* Start MATERIAL SUPPLIED *

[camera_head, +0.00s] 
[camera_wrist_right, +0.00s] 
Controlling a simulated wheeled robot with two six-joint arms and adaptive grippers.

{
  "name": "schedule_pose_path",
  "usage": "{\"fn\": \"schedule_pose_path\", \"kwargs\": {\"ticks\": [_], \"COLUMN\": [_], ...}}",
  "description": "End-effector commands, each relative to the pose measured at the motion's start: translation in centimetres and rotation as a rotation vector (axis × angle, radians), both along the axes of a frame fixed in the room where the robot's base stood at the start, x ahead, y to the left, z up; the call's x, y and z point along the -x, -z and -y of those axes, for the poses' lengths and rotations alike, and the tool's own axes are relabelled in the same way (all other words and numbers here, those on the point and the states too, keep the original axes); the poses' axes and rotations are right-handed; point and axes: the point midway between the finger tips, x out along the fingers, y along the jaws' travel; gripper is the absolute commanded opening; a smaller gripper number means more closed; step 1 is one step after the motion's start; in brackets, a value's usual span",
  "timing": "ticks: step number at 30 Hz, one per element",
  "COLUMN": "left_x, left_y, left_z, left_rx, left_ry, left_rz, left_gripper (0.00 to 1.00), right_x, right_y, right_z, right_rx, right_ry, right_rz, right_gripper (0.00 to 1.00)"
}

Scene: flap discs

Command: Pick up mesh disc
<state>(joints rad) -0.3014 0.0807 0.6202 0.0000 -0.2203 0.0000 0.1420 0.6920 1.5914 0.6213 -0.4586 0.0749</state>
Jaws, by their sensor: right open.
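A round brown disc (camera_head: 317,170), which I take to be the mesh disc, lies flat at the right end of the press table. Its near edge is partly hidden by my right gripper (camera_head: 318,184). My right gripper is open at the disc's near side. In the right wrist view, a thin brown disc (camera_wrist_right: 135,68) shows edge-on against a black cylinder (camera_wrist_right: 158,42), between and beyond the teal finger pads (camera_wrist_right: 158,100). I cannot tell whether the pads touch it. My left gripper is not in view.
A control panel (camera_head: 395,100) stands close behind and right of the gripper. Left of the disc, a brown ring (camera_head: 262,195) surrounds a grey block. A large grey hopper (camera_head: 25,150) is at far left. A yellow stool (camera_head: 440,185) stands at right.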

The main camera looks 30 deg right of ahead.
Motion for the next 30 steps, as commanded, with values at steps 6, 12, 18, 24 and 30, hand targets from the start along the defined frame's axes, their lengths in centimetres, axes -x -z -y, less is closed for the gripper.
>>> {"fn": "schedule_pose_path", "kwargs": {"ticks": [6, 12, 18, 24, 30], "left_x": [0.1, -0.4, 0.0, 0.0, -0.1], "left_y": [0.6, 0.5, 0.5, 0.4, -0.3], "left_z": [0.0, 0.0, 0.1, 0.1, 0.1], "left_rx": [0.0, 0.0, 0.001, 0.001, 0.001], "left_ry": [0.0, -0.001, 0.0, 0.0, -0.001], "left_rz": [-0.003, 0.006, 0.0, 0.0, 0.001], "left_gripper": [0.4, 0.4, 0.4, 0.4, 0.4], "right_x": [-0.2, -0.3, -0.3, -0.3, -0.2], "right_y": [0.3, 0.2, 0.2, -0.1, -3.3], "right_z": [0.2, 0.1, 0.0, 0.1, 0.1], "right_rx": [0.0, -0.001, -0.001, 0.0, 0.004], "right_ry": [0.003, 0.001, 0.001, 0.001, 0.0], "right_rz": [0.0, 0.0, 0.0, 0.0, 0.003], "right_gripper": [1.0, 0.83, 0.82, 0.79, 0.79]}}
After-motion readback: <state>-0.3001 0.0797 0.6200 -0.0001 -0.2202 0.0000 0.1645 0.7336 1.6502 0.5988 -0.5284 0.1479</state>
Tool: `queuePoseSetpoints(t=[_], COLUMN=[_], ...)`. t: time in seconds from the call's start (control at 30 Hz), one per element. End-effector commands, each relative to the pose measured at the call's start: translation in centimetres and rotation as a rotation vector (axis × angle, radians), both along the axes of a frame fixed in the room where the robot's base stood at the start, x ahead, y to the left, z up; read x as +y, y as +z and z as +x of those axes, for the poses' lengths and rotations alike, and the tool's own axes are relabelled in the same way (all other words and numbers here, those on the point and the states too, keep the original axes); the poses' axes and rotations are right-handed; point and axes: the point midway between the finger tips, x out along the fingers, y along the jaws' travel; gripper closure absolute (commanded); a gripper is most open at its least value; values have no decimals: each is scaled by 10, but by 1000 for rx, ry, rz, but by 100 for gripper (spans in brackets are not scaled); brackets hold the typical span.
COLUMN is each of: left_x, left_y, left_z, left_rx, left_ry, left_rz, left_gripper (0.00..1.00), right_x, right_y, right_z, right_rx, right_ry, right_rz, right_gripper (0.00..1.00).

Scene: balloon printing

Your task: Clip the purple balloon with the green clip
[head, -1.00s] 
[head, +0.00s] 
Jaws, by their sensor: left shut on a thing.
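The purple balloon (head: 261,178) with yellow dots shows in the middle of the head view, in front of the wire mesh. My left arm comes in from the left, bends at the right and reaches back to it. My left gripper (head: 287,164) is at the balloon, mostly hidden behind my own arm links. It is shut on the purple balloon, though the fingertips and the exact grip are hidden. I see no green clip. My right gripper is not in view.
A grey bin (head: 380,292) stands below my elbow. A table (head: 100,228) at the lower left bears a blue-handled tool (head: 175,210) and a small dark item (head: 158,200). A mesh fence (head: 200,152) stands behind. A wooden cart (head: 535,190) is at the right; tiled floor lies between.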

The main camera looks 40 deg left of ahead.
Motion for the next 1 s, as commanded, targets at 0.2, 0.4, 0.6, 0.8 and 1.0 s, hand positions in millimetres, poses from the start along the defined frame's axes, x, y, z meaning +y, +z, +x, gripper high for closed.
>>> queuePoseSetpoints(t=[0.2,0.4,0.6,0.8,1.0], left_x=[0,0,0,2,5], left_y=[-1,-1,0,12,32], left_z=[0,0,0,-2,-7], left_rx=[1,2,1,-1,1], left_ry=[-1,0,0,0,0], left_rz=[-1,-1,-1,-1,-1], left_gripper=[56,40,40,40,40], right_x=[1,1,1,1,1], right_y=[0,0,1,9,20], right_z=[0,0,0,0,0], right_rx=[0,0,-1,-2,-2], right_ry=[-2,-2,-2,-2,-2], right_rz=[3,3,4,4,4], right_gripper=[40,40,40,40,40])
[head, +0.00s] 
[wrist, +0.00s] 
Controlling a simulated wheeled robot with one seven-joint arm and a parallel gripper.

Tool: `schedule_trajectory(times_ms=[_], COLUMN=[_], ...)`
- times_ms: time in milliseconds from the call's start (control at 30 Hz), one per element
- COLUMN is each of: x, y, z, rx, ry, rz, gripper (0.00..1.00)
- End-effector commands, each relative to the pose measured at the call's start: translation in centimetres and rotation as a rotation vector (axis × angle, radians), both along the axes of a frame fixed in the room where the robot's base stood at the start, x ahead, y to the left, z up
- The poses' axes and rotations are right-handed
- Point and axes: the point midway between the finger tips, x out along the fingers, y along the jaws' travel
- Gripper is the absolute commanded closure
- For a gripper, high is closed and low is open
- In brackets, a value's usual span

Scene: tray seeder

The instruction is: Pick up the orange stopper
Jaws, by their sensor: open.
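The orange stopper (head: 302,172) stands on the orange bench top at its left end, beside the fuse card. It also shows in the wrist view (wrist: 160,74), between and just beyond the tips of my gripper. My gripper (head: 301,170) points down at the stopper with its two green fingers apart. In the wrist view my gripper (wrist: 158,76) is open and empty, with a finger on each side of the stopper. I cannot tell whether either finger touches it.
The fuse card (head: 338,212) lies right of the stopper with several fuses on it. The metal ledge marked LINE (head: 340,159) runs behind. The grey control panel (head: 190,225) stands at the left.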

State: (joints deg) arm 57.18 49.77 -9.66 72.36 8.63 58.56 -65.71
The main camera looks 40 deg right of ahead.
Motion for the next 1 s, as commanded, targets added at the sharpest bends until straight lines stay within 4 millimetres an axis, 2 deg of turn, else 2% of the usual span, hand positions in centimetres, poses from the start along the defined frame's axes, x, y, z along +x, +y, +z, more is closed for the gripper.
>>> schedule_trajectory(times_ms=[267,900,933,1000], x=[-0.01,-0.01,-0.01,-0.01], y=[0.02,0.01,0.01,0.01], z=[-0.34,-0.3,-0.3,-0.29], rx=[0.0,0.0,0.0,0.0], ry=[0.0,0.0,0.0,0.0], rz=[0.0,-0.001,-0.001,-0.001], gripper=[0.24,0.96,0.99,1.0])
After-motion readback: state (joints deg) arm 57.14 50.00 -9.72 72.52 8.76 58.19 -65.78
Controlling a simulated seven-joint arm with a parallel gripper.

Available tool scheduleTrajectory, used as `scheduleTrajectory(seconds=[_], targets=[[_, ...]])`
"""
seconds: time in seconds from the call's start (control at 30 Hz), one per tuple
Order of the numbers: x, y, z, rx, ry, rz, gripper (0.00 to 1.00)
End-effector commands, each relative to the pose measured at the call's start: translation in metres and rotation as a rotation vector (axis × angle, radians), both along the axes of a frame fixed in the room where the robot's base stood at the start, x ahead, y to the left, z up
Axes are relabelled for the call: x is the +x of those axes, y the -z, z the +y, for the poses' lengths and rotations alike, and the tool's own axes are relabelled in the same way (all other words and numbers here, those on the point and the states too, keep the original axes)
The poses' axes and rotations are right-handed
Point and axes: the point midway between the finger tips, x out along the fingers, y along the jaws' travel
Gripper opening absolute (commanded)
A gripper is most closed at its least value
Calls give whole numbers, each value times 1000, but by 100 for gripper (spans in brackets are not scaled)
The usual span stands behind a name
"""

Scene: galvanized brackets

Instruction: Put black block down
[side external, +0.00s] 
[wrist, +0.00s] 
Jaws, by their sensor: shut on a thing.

* End MATERIAL SUPPLIED *

• _WHAT TO WORK ON_: Pull out every line in the material above where "main" occurs.

• _OUTPUT_:
The main camera looks 30 deg right of ahead.
The main camera looks 40 deg left of ahead.
The main camera looks 40 deg right of ahead.

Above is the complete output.